Regarding adaptability to vertical velocity variations, PS-based ASHRT theoretically offers better performance compared to the time-stretched version of Stolt-based ASHRT. When vertical velocity changes are gradual, the PS operator can still exhibit better sparsity than the time-stretched Stolt operator. However, when velocity variations are severe, the PS operator can also generate artifacts, leading to incomplete separation. In such cases, the difference in sparsity between the two methods becomes less meaningful for diffraction wave separation.
Due to computational constraints, we did not perform full-scale wavefield separation across the entire large seismic dataset, suggesting that PS-based ASHRT may still have certain limitations. However, we randomly selected individual shot gathers from different large seismic datasets for related experiments. The experimental results were consistent with the findings presented in this study, indicating that PS-based ASHRT demonstrates satisfactory stability and applicability.

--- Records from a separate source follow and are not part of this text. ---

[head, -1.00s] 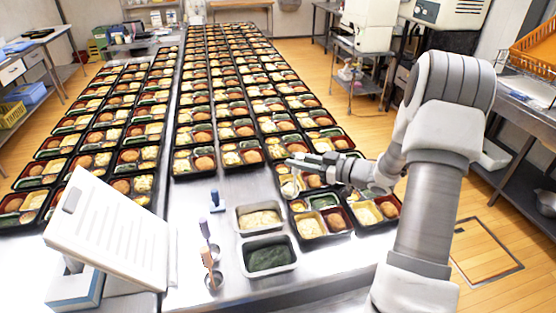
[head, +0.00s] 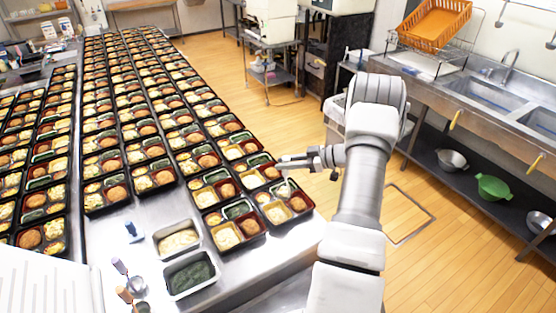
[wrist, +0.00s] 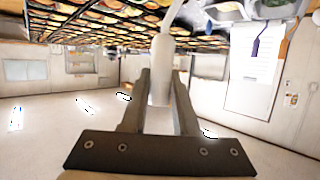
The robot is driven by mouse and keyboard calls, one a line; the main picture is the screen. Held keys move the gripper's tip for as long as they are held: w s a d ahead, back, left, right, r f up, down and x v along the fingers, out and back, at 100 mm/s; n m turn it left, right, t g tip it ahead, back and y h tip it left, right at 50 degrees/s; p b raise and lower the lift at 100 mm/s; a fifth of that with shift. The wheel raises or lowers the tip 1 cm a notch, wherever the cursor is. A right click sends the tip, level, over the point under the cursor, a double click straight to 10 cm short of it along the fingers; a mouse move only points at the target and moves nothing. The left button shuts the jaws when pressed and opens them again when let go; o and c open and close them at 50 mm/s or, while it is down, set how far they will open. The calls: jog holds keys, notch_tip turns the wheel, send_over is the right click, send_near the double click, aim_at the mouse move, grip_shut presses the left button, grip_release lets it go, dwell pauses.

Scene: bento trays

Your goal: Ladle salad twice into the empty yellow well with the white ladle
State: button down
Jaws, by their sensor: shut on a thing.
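My gripper (head: 312,158) is above the right edge of the tray rows in the head view. In the wrist view its two fingers (wrist: 160,88) are shut on the white ladle (wrist: 161,68), whose shaft runs up out of the picture. The ladle's bowl is hard to make out, so I cannot tell what it holds. A front-right bento tray (head: 303,212) has a yellow well (head: 277,213) that looks empty, just below my gripper in the picture. A steel pan (head: 157,246) with pale salad (head: 179,240) stands left of the front trays.
A second pan (head: 192,291) holds dark green food (head: 192,274). Filled trays cover much of the table. Wooden floor (head: 440,245) is open to the right, before a sink counter (head: 480,90).

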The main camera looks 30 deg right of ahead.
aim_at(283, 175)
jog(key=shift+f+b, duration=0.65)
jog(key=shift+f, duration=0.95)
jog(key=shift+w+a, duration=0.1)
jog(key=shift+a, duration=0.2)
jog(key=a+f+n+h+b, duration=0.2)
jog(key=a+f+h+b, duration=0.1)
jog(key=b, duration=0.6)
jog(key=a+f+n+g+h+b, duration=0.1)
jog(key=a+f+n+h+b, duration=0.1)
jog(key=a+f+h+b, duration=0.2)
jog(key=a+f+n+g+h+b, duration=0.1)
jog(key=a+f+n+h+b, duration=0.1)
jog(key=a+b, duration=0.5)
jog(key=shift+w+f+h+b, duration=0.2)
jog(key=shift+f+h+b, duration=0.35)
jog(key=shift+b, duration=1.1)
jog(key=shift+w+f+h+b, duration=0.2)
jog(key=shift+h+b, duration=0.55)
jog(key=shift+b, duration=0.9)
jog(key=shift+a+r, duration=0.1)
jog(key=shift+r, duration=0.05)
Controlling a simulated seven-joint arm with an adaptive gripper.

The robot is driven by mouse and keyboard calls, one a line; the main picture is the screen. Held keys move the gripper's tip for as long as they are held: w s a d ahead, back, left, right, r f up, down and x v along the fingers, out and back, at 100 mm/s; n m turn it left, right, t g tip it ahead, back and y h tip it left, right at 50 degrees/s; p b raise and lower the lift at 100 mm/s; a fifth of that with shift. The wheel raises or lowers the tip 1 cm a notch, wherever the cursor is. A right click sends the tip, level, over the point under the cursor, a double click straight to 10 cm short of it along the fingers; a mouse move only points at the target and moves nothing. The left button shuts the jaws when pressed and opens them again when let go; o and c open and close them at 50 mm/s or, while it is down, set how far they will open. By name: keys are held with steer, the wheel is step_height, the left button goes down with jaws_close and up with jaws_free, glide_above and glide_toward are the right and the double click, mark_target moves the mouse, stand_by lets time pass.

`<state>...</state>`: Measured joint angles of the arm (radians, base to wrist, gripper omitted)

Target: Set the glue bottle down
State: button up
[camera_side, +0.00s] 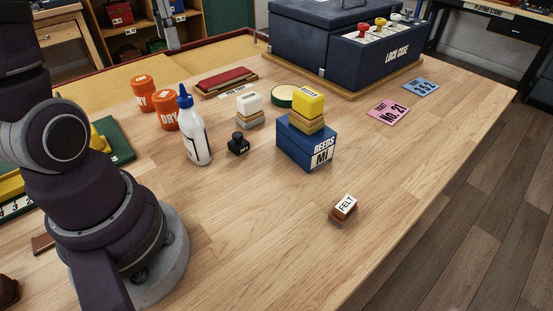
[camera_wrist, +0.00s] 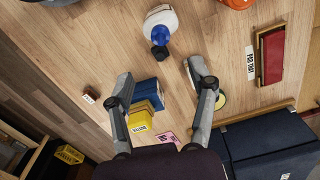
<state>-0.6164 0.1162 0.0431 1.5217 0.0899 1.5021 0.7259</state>
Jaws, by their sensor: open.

It is noteworthy that ASHRT (not limited to PS-based ASHRT) can achieve favorable results in seismic records where the events generally resemble hyperbolas. However, under certain specific conditions—such as significant static correction errors, excessively strong surface wave energy, unattenuated abnormal amplitudes, or highly irregular acquisition geometry—the sparsity of ASHRT can be substantially reduced, and separation results cannot be guaranteed in such cases. Moreover, for diffraction waves whose apexes lie close to those of reflection waves, removal based solely on 2D ASHRT is challenging, but it can be accomplished using 3D ASHRT by leveraging velocity differences.
In summary, while PS-based ASHRT offers greater theoretical advantages and better separation performance, its current application is constrained by computational costs. Significant challenges remain for its use with large-scale seismic data and in the implementation of 3D ASHRT.